Adding the finishing touches
Bilson was not required to add a prefatory address to King James, as this was Miles Smith’s privilege, and a brilliant essay he gave us. However, it is possible that Bilson helped Smith add the chapter headings. Bilson also wrote the dedication to the King placed in the front of the Bible, where “the glories of the Jacobean state are emblazoned here in unequivocal pomp and glory.” (3).
Thomas Bilson died in 1616, at a good old age, and was buried in Westminster Abbey. He was said to have been the exemplar prelate. His tomb celebrates the coming bodily resurrection - the ultimate hope of every true Christian, whatever his ecclesiastico-political views. The text on the tomb reads:
Here lies Thomas Bilson formerly bishop of Winchester and counsellor in sacred matters of his serene highness King James of Great Britain who when he had served God and the church for nineteen years in the bishopric laid aside mortality in certain hope of resurrection 18th June 1616 aged 69.

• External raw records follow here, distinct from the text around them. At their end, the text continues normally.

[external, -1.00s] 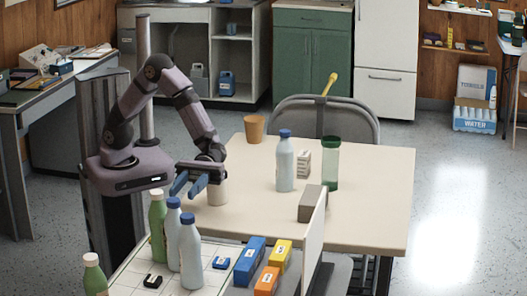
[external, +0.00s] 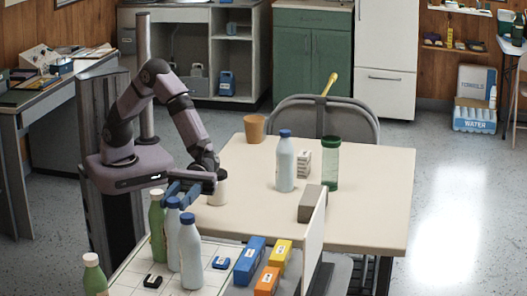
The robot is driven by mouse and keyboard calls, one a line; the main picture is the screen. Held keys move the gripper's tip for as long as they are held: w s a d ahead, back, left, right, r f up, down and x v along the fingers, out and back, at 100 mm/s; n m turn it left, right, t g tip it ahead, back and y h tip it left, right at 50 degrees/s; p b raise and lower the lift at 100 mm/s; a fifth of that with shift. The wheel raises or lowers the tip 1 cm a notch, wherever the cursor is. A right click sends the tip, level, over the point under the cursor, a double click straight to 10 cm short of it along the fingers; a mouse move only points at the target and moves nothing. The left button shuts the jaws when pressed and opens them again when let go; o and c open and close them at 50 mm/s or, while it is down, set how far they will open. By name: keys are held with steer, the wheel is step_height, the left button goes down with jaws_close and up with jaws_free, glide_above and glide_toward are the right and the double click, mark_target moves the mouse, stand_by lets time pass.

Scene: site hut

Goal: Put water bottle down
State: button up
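Two pale blue water bottles with dark blue caps stand upright on a white gridded surface at the lower left; one (external: 173,240) is just behind the other (external: 190,262). A third such bottle (external: 285,170) stands on the beige table (external: 370,190). My gripper (external: 178,193), with blue fingers, is low beside the caps of the two bottles on the grid. Its fingers look apart with nothing clearly held. From this angle I cannot tell whether they touch the rear bottle's cap.
A cream cylinder (external: 217,190) is right beside my wrist. The table also holds a tan cup (external: 254,128), a green jar (external: 331,165) and a grey block (external: 312,203). Blue (external: 249,262), yellow and orange boxes stand at front.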

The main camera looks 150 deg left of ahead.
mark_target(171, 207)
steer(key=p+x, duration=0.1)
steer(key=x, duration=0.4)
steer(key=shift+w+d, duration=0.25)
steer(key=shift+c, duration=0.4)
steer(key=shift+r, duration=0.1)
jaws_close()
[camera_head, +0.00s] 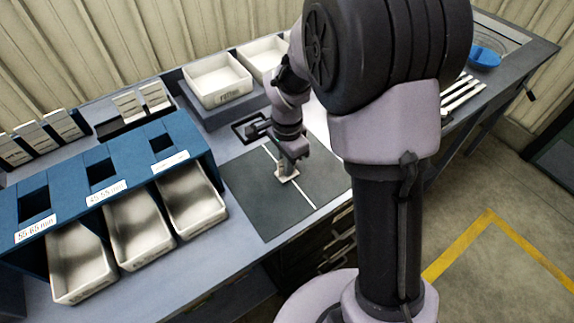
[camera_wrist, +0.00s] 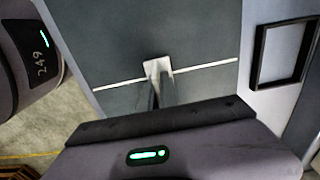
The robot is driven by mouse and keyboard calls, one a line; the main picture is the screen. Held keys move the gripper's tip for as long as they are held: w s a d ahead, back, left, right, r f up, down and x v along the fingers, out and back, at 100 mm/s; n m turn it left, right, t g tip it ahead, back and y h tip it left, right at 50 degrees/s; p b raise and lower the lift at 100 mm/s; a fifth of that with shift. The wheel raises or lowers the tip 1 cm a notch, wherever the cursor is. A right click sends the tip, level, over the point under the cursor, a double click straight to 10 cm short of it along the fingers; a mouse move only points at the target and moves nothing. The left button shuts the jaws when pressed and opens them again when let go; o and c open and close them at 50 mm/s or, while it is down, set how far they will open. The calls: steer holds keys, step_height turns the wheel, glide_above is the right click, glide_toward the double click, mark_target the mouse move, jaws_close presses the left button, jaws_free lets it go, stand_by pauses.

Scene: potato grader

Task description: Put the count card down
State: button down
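The count card (camera_head: 287,174) is a small pale piece at my gripper's tips, over the dark mat (camera_head: 258,200) near its white line. My gripper (camera_head: 288,164) points down there, and its fingers look close together on the card. In the wrist view the card (camera_wrist: 157,66) shows just beyond the fingertips (camera_wrist: 159,84), overlapping the white line. The fingers hide part of the card. I cannot tell whether the card touches the mat.
An empty black frame (camera_head: 248,129) lies beyond the mat. White trays (camera_head: 218,98) stand at the back. A blue grader (camera_head: 120,182) with pale bins (camera_head: 138,228) is at left. Cards (camera_head: 155,96) stand in a dark holder behind it. The mat around my gripper is clear.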

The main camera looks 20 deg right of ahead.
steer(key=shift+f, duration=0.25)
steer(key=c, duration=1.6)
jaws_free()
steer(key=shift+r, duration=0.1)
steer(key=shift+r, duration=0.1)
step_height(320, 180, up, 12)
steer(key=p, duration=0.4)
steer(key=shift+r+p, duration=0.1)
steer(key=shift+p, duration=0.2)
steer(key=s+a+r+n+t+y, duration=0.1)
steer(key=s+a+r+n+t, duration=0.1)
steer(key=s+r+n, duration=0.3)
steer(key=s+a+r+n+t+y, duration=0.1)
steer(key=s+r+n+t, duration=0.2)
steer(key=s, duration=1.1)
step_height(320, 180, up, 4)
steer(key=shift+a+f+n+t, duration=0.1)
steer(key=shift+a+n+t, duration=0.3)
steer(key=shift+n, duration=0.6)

Other names associated with the Translation
There are five other names connected with the translation of the Bible, which have not been considered in these blogs celebrating the quadricentennial year of the publication of the King James Bible. They are George Ryves, Thomas Sparke, William Eyre, Arthur Lake, and Nicholas Love. These all may have had a hand in the discussions of the translators, whether formally or informally. John Bois mentions Arthur Lake in his notes, as one involved in the final review discussions in general committee. However, the source for Sparke and Eyre’s involvement is said to be undependable (4). George Ryves is referred to in a letter from Thomas Bilson to Sir Thomas Lake, which describes Ryves as “warden of New College in Oxford, and one of the overseers of that part of the New Testament that is being translated out of Greek.” Bilson also asked the King if Nicholas Love, schoolmaster of Winchester could exchange some livings with Ryves, so they could cooperate better in helping the work forward. Perhaps this work consisted in providing a path of smooth communication between the companies, thus spurring members on to see the work expedited.(4)
And so, four hundred years on, God has mightily blessed the amazing achievement of these fifty-two or more men. He continues to bless those who read and study it seriously; and He will go on doing so, as long as English is spoken and understood.
(1) Richardson, William (2004) Dictionary of National Biography. London: Smith, Elder & Co. 1885–1900.
(2) McGrath, Alister (2002) In the beginning: the story of the King James Bible and how it changed a nation, a language and a culture. New York: Anchor Books, a Division of Random House, Inc. pp 174-175
(3) Nicolson, Adam. (2003) Power and glory: Jacobean England and the making of the King James Bible, Lon: Harper. p. 208, 217.
(4) Paine, Gustavus, (1959/1977) The men behind the King James version, MI: Bakerpp. 115-116, 116-118, p. 76, 72.